**RECORDS PROVIDED:**

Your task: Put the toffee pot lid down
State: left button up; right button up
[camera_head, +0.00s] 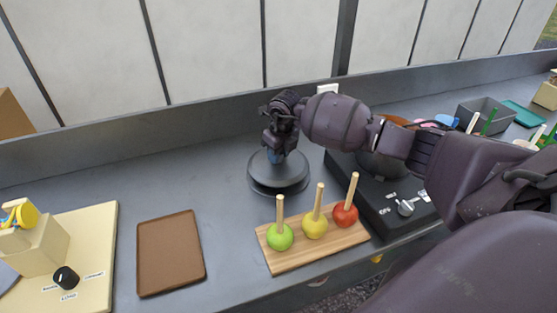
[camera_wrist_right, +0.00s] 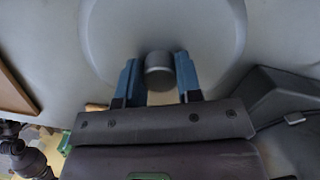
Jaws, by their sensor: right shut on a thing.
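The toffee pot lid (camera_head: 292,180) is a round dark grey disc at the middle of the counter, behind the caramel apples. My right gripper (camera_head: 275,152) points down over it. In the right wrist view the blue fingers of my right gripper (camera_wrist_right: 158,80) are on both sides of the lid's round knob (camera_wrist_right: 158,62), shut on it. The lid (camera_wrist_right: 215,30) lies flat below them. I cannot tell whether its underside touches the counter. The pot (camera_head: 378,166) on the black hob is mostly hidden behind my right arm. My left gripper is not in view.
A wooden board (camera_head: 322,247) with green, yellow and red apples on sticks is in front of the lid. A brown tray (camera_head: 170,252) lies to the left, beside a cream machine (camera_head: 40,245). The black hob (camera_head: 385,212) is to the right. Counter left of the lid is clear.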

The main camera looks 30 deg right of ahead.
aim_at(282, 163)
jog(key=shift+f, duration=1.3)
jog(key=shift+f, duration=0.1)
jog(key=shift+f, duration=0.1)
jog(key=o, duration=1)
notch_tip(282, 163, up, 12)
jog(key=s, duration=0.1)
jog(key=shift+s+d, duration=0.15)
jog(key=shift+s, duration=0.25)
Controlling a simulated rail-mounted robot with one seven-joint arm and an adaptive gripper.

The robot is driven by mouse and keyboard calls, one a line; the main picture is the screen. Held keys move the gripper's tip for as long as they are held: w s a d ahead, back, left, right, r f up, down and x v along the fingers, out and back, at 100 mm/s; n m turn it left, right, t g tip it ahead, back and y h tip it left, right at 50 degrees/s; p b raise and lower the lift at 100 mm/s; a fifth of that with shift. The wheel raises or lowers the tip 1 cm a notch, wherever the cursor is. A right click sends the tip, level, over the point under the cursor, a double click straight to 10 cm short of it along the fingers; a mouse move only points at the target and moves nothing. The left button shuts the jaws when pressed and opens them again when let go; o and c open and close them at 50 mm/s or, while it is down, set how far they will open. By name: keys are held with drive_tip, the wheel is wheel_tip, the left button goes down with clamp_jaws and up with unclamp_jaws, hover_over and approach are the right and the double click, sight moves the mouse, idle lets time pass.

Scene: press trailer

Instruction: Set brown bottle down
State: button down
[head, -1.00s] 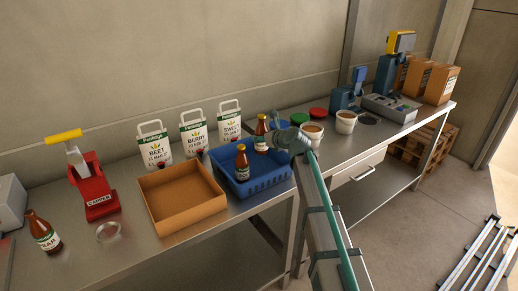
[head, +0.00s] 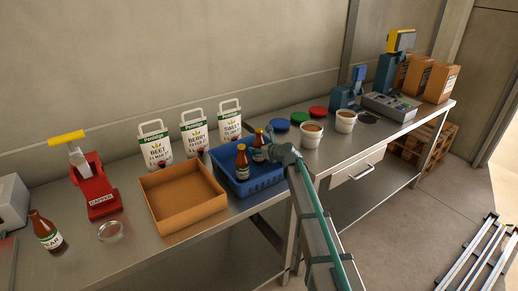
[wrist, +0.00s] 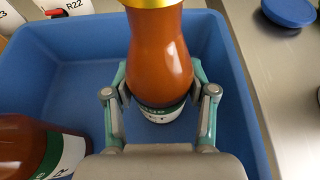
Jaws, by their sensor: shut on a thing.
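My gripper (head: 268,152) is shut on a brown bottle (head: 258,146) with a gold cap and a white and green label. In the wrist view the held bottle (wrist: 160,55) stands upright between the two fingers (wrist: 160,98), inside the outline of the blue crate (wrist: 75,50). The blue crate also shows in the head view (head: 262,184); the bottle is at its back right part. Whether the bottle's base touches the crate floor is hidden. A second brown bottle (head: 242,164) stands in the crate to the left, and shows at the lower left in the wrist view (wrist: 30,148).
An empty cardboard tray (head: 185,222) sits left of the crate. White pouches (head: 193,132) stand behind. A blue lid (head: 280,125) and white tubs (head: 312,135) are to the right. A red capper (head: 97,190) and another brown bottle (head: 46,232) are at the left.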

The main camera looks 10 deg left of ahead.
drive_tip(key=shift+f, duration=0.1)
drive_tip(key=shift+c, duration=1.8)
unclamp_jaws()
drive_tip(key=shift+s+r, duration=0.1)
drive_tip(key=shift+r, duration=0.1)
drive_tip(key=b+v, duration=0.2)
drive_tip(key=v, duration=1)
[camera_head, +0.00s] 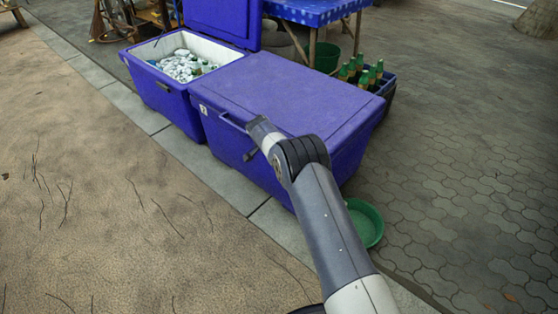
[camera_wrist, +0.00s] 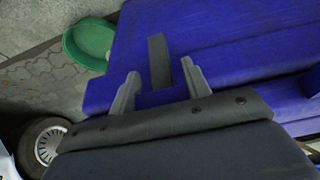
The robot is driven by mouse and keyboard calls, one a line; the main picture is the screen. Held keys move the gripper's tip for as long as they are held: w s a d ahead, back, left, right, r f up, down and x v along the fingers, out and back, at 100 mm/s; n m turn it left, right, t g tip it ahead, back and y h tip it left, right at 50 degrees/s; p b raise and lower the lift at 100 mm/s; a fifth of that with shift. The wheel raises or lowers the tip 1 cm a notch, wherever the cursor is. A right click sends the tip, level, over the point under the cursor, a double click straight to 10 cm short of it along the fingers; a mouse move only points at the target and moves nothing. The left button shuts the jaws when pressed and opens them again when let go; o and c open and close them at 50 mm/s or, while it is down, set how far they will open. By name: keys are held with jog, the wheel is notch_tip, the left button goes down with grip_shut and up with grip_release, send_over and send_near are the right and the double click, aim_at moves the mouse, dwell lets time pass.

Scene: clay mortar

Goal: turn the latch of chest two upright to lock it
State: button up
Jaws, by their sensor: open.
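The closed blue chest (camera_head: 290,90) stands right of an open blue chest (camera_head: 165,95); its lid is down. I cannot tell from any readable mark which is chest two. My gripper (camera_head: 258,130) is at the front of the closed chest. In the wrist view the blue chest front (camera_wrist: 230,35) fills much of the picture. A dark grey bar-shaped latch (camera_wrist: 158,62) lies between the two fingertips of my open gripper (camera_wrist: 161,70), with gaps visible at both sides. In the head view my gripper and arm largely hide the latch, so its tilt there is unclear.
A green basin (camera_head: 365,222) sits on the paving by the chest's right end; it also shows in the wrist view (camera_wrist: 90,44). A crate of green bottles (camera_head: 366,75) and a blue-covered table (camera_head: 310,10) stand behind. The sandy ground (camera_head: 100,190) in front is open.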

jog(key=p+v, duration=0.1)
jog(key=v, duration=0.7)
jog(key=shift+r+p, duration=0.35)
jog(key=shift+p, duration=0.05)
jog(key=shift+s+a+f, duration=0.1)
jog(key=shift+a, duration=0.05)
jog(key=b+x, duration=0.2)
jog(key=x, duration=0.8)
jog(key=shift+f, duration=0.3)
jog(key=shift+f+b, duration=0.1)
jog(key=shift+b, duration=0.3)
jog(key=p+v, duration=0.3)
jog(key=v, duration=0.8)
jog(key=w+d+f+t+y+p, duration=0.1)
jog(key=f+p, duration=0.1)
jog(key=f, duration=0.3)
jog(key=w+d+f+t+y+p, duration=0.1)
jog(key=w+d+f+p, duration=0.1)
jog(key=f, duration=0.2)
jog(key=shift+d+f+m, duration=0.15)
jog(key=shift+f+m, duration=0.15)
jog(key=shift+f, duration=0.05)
---
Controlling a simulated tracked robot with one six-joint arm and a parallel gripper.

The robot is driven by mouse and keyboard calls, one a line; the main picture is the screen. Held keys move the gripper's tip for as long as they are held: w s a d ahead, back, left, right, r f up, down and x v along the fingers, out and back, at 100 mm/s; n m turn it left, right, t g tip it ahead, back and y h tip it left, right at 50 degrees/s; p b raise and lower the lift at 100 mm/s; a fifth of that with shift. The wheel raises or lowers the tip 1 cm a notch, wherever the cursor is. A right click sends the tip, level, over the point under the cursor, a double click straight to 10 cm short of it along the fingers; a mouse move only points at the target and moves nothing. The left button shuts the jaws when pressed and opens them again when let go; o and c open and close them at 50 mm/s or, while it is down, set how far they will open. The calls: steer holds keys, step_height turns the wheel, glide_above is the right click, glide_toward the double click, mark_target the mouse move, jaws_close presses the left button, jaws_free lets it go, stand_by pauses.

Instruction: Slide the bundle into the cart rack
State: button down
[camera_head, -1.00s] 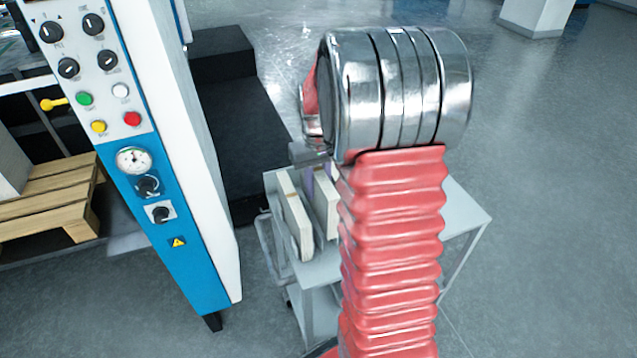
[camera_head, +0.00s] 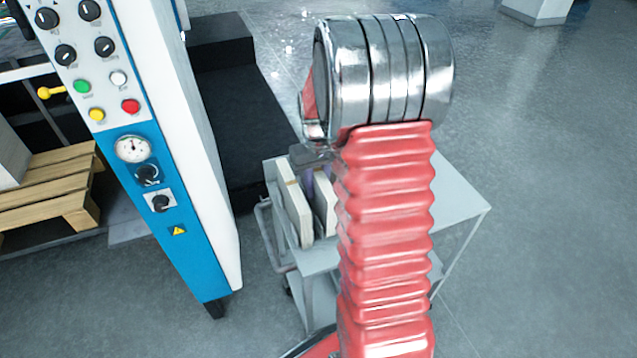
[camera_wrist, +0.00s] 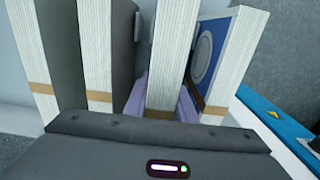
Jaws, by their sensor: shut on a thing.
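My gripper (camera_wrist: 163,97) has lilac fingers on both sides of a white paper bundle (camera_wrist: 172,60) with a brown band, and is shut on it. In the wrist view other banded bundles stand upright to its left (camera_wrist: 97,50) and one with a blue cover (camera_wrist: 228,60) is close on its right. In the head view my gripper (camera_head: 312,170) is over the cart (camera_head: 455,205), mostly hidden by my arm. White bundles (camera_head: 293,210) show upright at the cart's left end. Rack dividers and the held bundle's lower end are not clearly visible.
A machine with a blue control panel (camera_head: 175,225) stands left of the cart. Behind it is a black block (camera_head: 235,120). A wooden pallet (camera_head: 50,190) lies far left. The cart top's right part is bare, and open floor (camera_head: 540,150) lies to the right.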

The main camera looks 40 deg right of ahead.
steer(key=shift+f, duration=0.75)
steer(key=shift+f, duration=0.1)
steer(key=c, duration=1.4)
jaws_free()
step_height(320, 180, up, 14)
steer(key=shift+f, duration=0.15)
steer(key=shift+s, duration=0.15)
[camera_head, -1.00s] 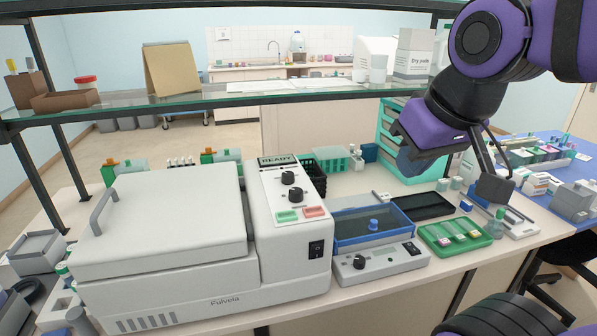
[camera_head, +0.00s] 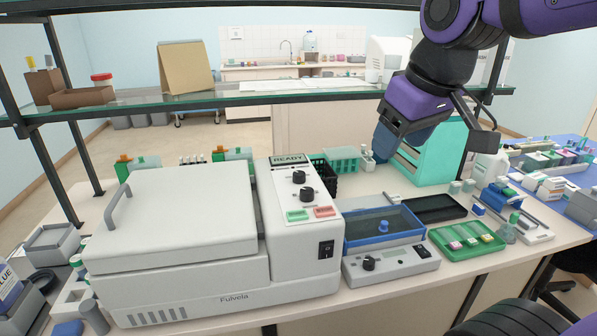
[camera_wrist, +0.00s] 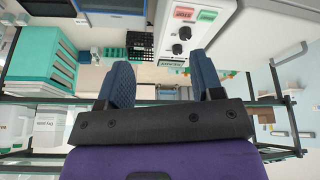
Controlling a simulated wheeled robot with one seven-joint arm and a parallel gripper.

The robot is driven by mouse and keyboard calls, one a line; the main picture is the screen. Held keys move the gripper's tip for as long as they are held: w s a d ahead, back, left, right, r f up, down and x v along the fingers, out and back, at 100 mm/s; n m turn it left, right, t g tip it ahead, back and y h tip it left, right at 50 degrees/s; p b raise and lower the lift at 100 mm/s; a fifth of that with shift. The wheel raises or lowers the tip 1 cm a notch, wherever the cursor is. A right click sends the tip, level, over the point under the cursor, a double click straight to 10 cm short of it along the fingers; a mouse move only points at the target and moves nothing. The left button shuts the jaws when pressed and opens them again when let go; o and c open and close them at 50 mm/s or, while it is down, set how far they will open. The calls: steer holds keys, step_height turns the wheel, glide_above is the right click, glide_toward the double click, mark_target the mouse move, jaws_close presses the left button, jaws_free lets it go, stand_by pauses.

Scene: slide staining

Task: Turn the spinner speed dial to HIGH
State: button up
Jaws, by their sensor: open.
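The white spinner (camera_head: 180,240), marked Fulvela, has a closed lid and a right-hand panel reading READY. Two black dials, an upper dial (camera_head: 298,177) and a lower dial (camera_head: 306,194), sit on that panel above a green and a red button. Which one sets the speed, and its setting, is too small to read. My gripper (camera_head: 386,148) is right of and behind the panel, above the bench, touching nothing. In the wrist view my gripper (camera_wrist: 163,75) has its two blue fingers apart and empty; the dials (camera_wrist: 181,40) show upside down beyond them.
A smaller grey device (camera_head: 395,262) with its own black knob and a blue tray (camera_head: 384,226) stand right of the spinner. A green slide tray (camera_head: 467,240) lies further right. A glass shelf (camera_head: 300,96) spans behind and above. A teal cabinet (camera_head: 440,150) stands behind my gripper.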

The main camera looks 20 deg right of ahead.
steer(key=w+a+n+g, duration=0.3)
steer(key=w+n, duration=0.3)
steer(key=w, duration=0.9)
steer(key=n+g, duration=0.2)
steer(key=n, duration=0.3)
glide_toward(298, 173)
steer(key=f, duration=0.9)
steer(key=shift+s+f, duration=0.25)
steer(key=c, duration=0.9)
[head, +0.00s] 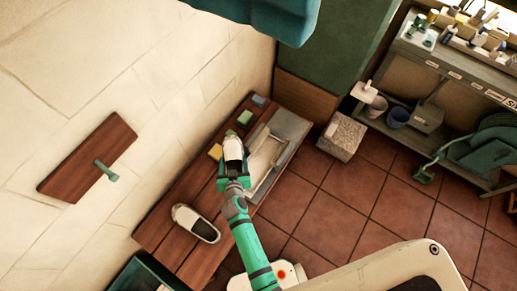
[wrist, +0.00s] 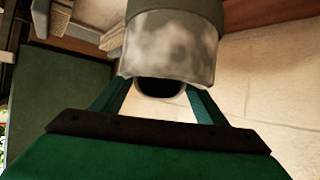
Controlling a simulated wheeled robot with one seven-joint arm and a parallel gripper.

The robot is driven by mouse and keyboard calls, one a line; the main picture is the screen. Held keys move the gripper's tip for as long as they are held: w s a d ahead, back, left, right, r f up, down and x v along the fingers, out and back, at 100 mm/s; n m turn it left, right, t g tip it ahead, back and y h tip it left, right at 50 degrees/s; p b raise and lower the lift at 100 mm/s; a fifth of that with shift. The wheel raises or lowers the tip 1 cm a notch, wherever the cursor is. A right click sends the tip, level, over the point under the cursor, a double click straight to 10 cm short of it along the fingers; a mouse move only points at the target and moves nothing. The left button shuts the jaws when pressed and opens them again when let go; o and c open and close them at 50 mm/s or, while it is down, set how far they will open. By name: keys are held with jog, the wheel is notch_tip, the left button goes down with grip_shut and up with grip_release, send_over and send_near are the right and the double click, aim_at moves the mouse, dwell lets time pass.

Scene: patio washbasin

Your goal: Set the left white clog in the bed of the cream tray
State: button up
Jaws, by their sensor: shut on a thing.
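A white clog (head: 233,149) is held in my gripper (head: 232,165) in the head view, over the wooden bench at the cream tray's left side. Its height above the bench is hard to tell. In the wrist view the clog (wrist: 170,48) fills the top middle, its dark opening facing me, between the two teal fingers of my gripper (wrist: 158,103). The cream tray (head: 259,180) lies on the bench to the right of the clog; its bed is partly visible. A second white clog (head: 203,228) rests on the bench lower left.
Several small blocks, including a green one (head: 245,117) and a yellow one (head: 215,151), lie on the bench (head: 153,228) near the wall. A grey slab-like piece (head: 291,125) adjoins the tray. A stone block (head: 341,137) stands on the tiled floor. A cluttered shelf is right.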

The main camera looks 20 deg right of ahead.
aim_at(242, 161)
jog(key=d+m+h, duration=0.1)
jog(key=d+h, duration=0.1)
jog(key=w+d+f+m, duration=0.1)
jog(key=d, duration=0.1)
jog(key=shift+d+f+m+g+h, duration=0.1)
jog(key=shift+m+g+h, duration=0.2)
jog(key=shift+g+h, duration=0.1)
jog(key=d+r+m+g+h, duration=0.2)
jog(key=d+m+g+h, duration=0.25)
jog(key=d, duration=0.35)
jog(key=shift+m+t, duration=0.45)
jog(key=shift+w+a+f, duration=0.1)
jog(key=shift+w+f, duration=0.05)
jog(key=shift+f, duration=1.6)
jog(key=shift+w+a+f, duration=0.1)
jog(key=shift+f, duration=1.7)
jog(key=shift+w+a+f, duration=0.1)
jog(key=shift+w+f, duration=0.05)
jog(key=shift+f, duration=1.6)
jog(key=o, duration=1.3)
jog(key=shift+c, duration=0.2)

**PROBLEM TO WORK ON:** Pick out the lines that contain "simulated" and copy them.

**COMPLETED TASK:**
Controlling a simulated rail-mounted robot with one seven-joint arm and an adaptive gripper.
Controlling a simulated tracked robot with one six-joint arm and a parallel gripper.
Controlling a simulated wheeled robot with one seven-joint arm and a parallel gripper.
Controlling a simulated wheeled robot with one seven-joint arm and a parallel gripper.

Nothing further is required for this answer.